### [What is expected]
Copy out, exactly as given, every line from the line with "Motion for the" to the end of the listing, both of those lines included.

## START

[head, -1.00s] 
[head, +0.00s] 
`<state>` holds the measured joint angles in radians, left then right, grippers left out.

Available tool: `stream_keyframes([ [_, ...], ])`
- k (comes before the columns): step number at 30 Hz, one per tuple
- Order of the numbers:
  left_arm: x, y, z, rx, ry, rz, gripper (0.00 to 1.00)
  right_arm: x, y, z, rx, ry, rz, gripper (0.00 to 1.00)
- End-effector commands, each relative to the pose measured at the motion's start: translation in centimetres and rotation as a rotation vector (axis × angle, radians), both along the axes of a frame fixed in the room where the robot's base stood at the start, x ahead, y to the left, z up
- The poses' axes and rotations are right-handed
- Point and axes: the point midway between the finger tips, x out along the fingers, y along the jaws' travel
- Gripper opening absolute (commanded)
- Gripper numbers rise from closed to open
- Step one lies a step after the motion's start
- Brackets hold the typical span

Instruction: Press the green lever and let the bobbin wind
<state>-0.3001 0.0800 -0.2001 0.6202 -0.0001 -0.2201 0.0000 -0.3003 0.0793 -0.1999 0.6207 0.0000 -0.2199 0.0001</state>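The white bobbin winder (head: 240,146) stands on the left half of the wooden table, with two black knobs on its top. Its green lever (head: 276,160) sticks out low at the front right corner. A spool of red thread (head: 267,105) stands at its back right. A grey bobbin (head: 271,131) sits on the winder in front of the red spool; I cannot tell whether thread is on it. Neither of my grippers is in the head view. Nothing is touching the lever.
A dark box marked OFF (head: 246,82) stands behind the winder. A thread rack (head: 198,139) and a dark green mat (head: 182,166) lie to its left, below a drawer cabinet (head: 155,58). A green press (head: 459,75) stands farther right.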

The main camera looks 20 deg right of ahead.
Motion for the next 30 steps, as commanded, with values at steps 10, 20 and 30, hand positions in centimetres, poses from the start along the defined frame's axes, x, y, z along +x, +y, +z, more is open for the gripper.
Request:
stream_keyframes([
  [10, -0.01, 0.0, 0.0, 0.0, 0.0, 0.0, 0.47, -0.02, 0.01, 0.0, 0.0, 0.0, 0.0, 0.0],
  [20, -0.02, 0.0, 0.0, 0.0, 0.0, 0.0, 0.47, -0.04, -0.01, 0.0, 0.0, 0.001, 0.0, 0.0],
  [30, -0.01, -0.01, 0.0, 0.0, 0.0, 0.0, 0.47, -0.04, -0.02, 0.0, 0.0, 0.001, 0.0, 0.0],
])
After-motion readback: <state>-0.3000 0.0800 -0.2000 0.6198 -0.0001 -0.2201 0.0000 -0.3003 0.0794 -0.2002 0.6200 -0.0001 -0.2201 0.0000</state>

## END

### [Answer for the task]
Motion for the next 30 steps, as commanded, with values at steps 10, 20 and 30, hand positions in centimetres, poses from the start along the defined frame's axes, x, y, z along +x, +y, +z, more is open for the gripper.
Request:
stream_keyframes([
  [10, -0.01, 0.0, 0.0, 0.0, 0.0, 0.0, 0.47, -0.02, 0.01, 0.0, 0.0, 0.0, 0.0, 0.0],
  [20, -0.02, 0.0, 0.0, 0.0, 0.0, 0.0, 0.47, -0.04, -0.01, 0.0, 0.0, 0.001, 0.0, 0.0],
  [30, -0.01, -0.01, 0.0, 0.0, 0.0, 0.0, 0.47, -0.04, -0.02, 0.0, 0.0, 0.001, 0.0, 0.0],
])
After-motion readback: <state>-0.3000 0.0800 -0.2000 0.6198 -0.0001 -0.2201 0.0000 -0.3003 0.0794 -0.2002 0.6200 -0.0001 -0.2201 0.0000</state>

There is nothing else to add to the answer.